Мы подошли к солдатам, которые о чем-то беседовали.

— Товарищ Капустин! — позвал Каштанов.

Пожилой усатый солдат поднялся, торопливо расправляя складки шинели под ремнем. Он был невысок ростом, плечист и крепок. С широкоскулого лица смотрели внимательные, слегка прищуренные глаза с хитринкой.

Капустин — москвич. Он уже участвовал в боях. До армии работал начальником цеха на одном из московских хлебозаводов. У него большой жизненный опыт. [124]

Есть в нем что-то располагающее, притягивающее людей. Правда, образование у Капустина невысокое — всего семь классов, но в политических вопросах он разбирается неплохо.

— Пожалуй, подойдет, — сказал я Каштанову, но предупредил: — Вы пока не сообщайте Капустину о наших планах в отношении его. Познакомимся ближе, тогда и решим окончательно.

Через несколько дней я снова встретился с Капустиным. В мотострелковом батальоне проходило торжественное вручение оружия новому пополнению. Оно вылилось в своеобразный митинг. Принимая из рук комбата майора Рябоконь винтовки, автоматы, пулеметы, солдаты клялись крепко держать вверенное им оружие, беспощадно бить врагов.

— Красноармеец Капустин! — вызвал командир батальона.

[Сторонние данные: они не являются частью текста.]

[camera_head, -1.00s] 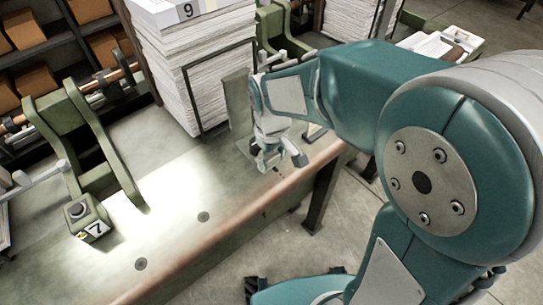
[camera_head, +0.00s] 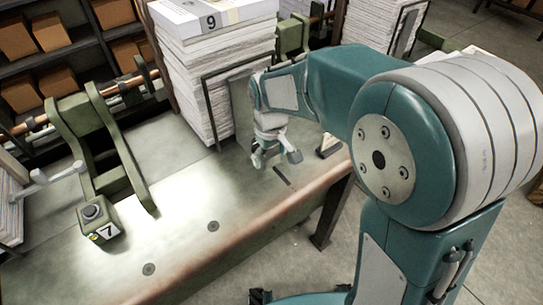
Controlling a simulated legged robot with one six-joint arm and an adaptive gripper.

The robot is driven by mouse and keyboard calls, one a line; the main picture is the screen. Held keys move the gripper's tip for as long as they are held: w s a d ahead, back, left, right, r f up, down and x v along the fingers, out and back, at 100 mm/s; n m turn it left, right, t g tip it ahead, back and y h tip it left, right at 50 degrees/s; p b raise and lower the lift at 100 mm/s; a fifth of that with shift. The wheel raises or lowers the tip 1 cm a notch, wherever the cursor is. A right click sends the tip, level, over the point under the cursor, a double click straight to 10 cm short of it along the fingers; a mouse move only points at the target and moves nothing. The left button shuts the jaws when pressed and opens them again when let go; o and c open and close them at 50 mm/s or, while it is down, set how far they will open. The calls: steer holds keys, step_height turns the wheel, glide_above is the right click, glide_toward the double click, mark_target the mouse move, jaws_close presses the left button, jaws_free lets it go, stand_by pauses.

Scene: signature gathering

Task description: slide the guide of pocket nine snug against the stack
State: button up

Капустин вышел из строя, бережно взял винтовку и негромко произнес:

— Я участвовал в гражданской войне. Был тогда в славной дивизии Василия Ивановича Чапаева. Белогвардейцы боялись нас, чапаевцев, как огня. Пришлось мне побывать и на войне с белофиннами. Сейчас я уже не очень-то молод, но силенка еще есть и труса праздновать не собираюсь. Клянусь вам, дорогие товарищи, что не посрамлю воинской чести, не щадя жизни буду и впредь сражаться с фашистами.

Старший политрук Каштанов тихонько тронул меня за рукав шинели, кивнул в сторону Капустина:

— Ну как? А? Умеет говорить и просто, и веско. Человек тертый, третью войну воюет. Лучшего парторга нам не найти.

Вскоре Капустин был назначен парторгом батальона.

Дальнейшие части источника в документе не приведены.